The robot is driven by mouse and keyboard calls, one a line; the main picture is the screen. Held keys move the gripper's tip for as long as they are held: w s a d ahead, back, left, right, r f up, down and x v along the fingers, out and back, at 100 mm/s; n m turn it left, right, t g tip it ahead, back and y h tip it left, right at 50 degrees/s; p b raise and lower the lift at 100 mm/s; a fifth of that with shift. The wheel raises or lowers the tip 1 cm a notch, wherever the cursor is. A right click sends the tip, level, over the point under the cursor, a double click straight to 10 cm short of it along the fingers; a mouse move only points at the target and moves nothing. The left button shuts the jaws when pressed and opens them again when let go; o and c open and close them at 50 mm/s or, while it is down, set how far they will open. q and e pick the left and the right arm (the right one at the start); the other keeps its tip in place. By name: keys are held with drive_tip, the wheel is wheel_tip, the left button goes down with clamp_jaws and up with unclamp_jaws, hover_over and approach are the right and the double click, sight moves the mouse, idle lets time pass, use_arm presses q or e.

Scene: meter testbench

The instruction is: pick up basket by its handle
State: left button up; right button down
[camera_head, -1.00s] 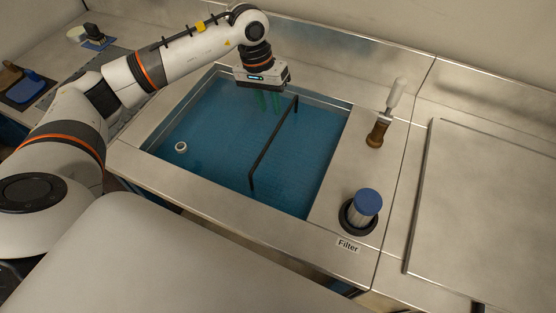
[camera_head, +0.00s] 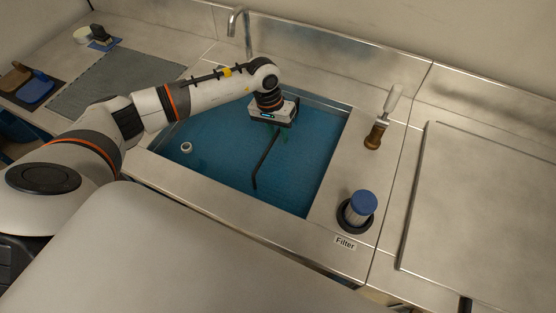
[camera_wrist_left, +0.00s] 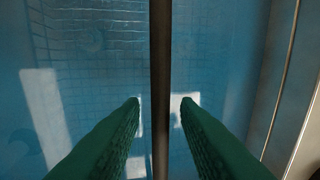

+ + + + + + +

§ What is needed:
Reproduce the material above in full, exactly, with no images.

§ Written response:
The robot is driven by mouse and keyboard calls, one a line; the main picture is the screen. Held keys move the gripper's tip for as long as they are held: w s a d ahead, back, left, right, r f up, down and x v along the fingers, out and back, at 100 mm/s; n m turn it left, right, t g tip it ahead, back and y h tip it left, right at 50 degrees/s; p b raise and lower the lift at 100 mm/s; a fifth of that with shift. The wheel raises or lowers the tip 1 cm a notch, wherever the cursor is. A right click sends the tip, level, over the point under the cursor, a double click straight to 10 cm short of it along the fingers; a mouse move only points at the target and moves nothing. The left button shuts the jaws when pressed and opens them again when let go; o and c open and close them at 50 mm/s or, while it is down, set how far they will open. q and e pick the left and the right arm (the right one at the start); the other keeps its tip in place. By name: keys are held with drive_tip, the wheel is wheel_tip, the left button goes down with clamp_jaws and up with unclamp_jaws, hover_over and approach are the right and the double click, sight moves the mouse, idle lets time pass, use_arm presses q or e.

Scene: meter testbench

The instruction is: pick up basket by its handle
State: left button up; right button down
[camera_head, -1.00s] 
[camera_head, +0.00s] 
[camera_wrist_left, +0.00s] 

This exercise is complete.